> [Given request] Check every line of the entries for "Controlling", and copy the lines that hold it.

> [Excerpted data]

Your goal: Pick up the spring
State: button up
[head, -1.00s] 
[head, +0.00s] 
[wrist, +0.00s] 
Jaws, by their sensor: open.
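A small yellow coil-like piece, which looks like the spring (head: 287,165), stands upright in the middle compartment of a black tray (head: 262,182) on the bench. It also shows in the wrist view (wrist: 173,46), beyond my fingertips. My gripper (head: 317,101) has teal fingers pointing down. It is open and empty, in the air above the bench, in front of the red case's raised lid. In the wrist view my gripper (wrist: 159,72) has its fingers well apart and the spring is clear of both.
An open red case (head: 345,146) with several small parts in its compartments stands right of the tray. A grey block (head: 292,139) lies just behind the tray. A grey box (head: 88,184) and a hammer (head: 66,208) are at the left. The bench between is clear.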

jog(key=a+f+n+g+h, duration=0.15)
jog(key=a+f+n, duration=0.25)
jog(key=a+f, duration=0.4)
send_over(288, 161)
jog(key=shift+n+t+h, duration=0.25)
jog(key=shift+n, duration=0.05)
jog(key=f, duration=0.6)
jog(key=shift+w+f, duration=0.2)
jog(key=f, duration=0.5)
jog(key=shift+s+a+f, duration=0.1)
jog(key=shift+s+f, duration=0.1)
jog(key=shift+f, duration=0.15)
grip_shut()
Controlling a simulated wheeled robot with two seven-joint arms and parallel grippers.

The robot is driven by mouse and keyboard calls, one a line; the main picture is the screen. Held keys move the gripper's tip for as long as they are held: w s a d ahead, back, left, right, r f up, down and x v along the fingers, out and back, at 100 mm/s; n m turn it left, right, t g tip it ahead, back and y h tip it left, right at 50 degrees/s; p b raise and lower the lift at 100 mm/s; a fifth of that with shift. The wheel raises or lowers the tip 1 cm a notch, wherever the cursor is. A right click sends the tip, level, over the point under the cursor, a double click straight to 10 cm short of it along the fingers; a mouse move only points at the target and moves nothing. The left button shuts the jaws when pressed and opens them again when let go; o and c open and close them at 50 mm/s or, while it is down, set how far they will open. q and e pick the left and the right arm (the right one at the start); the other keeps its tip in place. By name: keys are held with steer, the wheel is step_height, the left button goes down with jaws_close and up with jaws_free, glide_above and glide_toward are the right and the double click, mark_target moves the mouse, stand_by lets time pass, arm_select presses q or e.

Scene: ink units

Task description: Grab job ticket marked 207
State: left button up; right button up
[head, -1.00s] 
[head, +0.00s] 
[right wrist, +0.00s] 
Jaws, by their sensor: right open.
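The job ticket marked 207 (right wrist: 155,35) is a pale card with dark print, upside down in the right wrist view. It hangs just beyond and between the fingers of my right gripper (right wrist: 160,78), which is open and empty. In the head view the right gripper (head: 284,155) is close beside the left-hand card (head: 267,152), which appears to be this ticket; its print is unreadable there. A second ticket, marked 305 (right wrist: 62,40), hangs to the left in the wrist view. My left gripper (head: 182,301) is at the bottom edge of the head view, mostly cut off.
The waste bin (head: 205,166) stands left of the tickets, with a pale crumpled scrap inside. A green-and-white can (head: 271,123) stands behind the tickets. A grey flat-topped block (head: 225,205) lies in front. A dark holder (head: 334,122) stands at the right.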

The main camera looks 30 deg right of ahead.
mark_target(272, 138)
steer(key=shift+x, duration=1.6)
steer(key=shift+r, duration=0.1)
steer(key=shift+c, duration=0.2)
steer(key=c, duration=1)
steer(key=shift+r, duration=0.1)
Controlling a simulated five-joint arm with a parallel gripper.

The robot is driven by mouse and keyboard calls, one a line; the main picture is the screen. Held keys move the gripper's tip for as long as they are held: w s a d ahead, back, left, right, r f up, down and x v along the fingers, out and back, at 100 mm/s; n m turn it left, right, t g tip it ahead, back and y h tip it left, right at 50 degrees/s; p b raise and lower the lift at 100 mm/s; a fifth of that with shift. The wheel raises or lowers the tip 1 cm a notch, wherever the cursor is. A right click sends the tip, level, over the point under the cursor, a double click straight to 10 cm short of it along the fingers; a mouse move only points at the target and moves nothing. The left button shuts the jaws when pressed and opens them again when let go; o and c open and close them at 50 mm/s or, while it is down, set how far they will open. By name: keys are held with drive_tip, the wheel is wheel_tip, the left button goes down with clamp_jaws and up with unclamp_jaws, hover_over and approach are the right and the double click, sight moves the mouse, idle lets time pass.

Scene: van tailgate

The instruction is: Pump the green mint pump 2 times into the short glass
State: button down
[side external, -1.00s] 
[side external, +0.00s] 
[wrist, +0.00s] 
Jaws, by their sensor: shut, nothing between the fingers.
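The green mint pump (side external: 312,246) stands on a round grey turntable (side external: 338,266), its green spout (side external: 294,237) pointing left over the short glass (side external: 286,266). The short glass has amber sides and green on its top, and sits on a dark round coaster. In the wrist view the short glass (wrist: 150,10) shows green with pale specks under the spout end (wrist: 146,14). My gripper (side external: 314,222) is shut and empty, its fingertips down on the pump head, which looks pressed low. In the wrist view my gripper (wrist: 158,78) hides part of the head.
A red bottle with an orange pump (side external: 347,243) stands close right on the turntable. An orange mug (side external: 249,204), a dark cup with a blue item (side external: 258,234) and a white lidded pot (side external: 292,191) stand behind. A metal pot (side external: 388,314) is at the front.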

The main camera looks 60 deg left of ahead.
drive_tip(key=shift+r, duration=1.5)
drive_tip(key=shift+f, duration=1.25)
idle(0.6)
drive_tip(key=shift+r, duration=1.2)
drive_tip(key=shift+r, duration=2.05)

> [Exercise answer]
Controlling a simulated wheeled robot with two seven-joint arms and parallel grippers.
Controlling a simulated five-joint arm with a parallel gripper.

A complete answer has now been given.